### [EXERCISE PROMPT]
Leave out all pictures and return, exactly as written, the lines from the line containing "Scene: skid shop" to the line containing "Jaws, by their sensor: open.", both ends kept.

### [DATA TO USE]
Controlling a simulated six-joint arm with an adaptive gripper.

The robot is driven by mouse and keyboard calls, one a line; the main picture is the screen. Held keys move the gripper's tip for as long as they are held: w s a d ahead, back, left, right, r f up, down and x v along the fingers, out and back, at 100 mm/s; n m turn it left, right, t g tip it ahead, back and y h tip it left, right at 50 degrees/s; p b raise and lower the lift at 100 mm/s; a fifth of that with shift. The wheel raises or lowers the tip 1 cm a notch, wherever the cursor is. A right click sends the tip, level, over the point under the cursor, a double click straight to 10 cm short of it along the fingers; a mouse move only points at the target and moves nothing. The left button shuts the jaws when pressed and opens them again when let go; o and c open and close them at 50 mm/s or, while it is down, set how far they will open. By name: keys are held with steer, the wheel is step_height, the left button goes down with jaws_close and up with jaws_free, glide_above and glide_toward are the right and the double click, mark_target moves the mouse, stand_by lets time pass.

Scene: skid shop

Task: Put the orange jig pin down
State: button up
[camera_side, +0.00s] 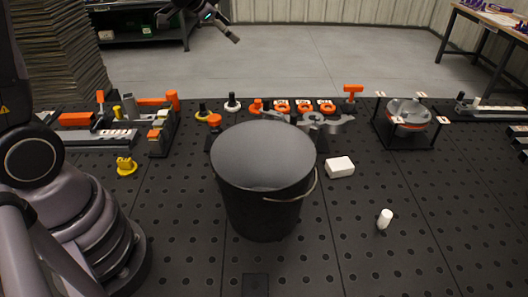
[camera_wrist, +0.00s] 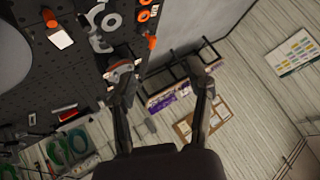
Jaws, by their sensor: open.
---
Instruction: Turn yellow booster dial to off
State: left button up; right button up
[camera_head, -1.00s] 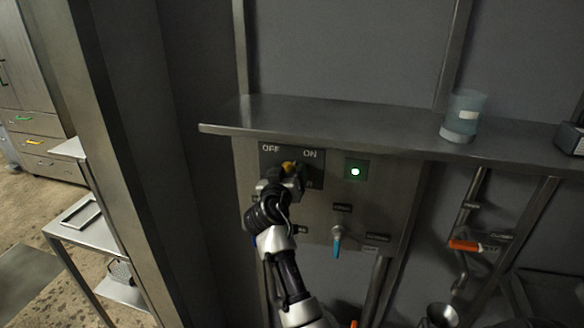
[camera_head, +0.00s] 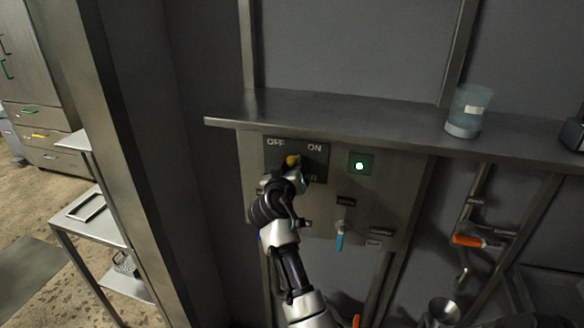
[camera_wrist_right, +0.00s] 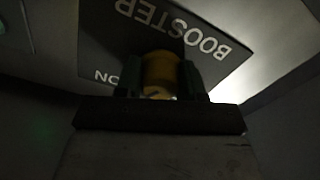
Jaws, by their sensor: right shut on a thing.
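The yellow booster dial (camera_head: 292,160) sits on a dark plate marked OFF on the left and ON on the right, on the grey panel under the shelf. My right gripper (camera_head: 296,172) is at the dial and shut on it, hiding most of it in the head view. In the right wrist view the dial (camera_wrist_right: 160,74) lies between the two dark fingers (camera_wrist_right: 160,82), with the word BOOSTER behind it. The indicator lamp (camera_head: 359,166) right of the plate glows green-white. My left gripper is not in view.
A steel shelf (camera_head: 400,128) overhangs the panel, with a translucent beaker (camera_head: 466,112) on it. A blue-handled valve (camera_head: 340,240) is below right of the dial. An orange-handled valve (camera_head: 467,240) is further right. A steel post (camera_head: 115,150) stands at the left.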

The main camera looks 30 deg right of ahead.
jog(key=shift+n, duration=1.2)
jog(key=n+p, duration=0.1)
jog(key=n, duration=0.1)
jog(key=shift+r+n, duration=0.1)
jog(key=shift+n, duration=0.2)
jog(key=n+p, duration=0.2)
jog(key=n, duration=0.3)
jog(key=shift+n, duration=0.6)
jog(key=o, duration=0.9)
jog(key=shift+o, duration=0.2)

### [RESULT]
Scene: skid shop

Task: Put the orange jig pin down
State: button up
[camera_side, +0.00s] 
[camera_wrist, +0.00s] 
Jaws, by their sensor: open.

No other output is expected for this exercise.